Even your calm, very serious, steeped-in-authentic-tradition yoga teacher is cracking up!

And just like that, you’re furious. This is not what you paid for! You were getting somewhere, damnit, and suddenly no one’s taking this seriously at all! You were about to lift a toe off the ground in perfect harmony with your out-breath, nary a discursive thought in sight, and now you’re supposed to throw it all away for a crummy joke? Everybody’s chatting! The lady next to you is saying how fun that was! Fun! Of all things!
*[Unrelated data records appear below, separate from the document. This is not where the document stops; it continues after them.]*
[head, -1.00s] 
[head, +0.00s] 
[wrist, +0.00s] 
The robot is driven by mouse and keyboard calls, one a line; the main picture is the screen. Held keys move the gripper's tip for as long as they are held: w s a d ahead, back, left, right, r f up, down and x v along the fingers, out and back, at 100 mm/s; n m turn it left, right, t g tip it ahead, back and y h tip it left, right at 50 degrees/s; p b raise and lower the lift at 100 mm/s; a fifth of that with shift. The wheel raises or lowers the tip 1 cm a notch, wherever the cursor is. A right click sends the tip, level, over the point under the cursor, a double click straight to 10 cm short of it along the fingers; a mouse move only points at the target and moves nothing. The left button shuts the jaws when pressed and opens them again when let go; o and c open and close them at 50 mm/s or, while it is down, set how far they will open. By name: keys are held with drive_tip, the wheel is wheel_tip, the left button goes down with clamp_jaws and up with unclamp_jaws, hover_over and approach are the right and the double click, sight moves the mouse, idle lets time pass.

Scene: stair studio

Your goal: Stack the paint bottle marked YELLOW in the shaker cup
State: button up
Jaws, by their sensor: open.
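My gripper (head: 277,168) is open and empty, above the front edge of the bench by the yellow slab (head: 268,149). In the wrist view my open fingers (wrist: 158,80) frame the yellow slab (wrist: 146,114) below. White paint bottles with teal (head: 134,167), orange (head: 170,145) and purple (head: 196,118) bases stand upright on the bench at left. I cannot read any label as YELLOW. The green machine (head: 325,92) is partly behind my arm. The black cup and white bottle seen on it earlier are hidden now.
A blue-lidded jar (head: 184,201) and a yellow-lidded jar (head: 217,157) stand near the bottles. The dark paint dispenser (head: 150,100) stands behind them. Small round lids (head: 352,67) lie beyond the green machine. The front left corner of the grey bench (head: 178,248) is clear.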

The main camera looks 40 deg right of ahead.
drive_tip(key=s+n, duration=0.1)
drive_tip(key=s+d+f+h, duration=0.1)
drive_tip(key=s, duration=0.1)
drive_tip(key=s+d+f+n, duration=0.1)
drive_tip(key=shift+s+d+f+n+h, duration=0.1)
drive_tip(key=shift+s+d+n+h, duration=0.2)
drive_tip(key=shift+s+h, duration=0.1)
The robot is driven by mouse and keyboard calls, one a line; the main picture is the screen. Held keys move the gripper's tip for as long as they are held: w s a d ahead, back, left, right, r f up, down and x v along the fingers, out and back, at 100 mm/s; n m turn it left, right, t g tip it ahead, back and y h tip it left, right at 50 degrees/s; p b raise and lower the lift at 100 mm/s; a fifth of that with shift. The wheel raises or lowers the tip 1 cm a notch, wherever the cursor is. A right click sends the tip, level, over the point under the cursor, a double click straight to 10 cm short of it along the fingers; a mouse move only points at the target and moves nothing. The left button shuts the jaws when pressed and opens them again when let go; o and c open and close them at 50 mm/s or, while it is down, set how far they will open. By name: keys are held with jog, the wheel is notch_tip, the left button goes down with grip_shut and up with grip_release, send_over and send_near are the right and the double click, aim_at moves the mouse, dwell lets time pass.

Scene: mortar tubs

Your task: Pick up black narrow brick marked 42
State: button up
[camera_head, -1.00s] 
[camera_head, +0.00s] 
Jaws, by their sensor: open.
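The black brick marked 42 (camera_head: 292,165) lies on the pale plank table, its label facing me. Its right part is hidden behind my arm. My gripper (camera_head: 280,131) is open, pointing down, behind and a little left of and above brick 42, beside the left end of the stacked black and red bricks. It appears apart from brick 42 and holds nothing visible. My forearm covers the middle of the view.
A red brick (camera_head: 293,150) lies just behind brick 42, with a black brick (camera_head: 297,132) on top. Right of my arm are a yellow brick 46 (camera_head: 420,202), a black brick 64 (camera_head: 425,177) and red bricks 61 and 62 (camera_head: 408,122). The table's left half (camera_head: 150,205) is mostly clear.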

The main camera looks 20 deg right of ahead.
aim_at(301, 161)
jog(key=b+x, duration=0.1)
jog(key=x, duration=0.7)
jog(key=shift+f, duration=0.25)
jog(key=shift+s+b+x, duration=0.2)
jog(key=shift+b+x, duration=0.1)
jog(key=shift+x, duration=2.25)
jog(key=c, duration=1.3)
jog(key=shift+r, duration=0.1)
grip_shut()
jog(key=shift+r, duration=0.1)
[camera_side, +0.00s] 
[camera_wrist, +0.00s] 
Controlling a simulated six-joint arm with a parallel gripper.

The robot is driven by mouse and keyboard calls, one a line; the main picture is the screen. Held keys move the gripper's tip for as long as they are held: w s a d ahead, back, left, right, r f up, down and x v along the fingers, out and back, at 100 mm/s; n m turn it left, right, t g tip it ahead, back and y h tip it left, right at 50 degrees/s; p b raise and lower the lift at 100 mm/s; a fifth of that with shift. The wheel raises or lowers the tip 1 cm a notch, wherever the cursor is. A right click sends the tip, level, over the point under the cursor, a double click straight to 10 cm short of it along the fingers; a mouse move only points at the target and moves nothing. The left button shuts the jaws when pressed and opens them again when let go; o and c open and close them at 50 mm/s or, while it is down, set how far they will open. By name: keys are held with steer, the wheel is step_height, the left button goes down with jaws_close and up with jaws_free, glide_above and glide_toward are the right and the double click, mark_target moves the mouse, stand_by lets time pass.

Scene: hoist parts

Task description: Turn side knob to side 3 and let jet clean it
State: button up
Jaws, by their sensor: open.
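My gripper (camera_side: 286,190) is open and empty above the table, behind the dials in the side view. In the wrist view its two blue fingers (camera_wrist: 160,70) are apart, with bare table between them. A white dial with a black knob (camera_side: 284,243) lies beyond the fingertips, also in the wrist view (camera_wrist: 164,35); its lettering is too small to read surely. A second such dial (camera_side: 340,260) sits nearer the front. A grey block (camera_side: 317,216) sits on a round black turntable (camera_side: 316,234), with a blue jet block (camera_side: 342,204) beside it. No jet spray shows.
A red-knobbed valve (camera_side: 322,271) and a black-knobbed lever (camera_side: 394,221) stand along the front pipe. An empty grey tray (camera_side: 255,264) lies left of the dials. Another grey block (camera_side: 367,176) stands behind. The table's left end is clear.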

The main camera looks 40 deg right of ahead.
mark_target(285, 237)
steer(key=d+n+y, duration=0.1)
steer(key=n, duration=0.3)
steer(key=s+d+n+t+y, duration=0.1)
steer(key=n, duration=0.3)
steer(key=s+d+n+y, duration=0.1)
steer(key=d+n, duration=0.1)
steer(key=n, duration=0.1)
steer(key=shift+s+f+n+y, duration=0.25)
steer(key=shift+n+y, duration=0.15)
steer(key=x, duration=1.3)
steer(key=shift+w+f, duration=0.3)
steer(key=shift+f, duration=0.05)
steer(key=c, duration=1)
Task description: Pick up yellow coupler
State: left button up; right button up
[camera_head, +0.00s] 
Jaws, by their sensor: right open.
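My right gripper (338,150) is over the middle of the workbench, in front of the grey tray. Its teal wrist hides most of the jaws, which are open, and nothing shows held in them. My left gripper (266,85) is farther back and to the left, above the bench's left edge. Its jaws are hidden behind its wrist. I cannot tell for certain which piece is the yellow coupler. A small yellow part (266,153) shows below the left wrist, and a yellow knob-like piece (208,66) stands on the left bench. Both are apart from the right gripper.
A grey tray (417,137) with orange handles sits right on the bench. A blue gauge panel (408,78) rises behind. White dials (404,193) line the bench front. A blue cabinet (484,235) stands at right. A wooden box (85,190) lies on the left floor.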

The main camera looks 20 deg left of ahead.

Which is when, of course, it hits you. Somewhere along this path to enlightenment you’ve been loping down lately, you forgot that part of the whole point is balance! You’re allowed to have fun, you’re allowed to laugh, and you’re really, really allowed to be present with others and seek connection even when they veer off the path you thought they should take.

Not to say, of course, that yoga should be all Crowgasms all the time. But when you step back and see what led to that moment of laughter, it was significant hard work and plenty of concentration. The fact that that woman’s success and celebration threw your own off course may serve as a very useful teacher indeed.